Restate the entire listing word for word.

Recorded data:

::::

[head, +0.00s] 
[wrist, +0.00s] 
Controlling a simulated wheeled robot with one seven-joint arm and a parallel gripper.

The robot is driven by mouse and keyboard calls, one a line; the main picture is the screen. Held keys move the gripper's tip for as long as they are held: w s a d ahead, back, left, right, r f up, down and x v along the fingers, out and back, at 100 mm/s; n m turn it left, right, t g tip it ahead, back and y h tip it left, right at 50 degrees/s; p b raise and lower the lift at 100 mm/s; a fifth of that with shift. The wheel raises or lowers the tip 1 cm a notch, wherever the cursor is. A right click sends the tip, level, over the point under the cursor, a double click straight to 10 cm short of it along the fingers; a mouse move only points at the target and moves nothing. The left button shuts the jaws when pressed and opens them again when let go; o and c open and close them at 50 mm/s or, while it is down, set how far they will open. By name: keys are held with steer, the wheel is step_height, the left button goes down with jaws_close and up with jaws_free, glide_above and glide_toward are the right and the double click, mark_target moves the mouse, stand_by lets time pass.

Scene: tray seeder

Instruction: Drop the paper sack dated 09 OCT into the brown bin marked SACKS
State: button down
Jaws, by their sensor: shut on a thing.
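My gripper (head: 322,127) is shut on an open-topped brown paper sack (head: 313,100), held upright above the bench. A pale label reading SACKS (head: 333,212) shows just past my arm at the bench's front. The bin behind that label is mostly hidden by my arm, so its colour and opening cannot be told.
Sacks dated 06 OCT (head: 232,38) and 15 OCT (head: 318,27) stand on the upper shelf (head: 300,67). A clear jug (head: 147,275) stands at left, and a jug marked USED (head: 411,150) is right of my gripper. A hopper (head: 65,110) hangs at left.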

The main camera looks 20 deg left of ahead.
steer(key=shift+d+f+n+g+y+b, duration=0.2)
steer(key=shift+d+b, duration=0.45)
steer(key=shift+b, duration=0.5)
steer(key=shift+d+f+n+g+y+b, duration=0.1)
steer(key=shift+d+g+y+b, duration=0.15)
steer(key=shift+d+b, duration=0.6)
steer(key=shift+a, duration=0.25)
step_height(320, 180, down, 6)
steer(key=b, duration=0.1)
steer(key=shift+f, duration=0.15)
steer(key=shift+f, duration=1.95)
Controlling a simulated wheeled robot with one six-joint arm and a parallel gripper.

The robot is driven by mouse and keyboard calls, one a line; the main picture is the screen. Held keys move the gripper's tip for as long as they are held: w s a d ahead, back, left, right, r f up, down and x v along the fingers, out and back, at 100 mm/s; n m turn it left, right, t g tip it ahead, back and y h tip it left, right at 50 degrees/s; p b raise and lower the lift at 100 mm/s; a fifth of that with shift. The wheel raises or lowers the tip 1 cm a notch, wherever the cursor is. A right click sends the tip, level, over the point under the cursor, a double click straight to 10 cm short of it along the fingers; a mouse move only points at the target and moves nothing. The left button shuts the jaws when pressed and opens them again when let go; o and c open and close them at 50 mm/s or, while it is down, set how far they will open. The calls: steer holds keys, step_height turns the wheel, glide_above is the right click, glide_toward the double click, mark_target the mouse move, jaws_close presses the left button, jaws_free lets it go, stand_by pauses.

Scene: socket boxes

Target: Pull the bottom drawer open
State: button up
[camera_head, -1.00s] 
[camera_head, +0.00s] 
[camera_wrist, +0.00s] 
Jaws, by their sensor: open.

::::

**Answer to this task:**
[head, +0.00s] 
[wrist, +0.00s] 
Controlling a simulated wheeled robot with one seven-joint arm and a parallel gripper.

The robot is driven by mouse and keyboard calls, one a line; the main picture is the screen. Held keys move the gripper's tip for as long as they are held: w s a d ahead, back, left, right, r f up, down and x v along the fingers, out and back, at 100 mm/s; n m turn it left, right, t g tip it ahead, back and y h tip it left, right at 50 degrees/s; p b raise and lower the lift at 100 mm/s; a fifth of that with shift. The wheel raises or lowers the tip 1 cm a notch, wherever the cursor is. A right click sends the tip, level, over the point under the cursor, a double click straight to 10 cm short of it along the fingers; a mouse move only points at the target and moves nothing. The left button shuts the jaws when pressed and opens them again when let go; o and c open and close them at 50 mm/s or, while it is down, set how far they will open. By name: keys are held with steer, the wheel is step_height, the left button goes down with jaws_close and up with jaws_free, glide_above and glide_toward are the right and the double click, mark_target moves the mouse, stand_by lets time pass.

Scene: tray seeder

Instruction: Drop the paper sack dated 09 OCT into the brown bin marked SACKS
State: button down
Jaws, by their sensor: shut on a thing.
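My gripper (head: 322,127) is shut on an open-topped brown paper sack (head: 313,100), held upright above the bench. A pale label reading SACKS (head: 333,212) shows just past my arm at the bench's front. The bin behind that label is mostly hidden by my arm, so its colour and opening cannot be told.
Sacks dated 06 OCT (head: 232,38) and 15 OCT (head: 318,27) stand on the upper shelf (head: 300,67). A clear jug (head: 147,275) stands at left, and a jug marked USED (head: 411,150) is right of my gripper. A hopper (head: 65,110) hangs at left.

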The main camera looks 20 deg left of ahead.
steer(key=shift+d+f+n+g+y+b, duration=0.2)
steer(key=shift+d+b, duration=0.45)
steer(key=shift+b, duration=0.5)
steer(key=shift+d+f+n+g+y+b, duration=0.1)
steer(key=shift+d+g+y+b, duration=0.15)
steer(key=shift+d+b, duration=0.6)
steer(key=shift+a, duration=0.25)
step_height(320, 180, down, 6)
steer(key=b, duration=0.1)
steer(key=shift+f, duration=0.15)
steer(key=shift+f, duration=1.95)
Controlling a simulated wheeled robot with one six-joint arm and a parallel gripper.

The robot is driven by mouse and keyboard calls, one a line; the main picture is the screen. Held keys move the gripper's tip for as long as they are held: w s a d ahead, back, left, right, r f up, down and x v along the fingers, out and back, at 100 mm/s; n m turn it left, right, t g tip it ahead, back and y h tip it left, right at 50 degrees/s; p b raise and lower the lift at 100 mm/s; a fifth of that with shift. The wheel raises or lowers the tip 1 cm a notch, wherever the cursor is. A right click sends the tip, level, over the point under the cursor, a double click straight to 10 cm short of it along the fingers; a mouse move only points at the target and moves nothing. The left button shuts the jaws when pressed and opens them again when let go; o and c open and close them at 50 mm/s or, while it is down, set how far they will open. The calls: steer holds keys, step_height turns the wheel, glide_above is the right click, glide_toward the double click, mark_target the mouse move, jaws_close presses the left button, jaws_free lets it go, stand_by pauses.

Scene: socket boxes

Target: Pull the bottom drawer open
State: button up
[camera_head, -1.00s] 
[camera_head, +0.00s] 
[camera_wrist, +0.00s] 
Jaws, by their sensor: open.

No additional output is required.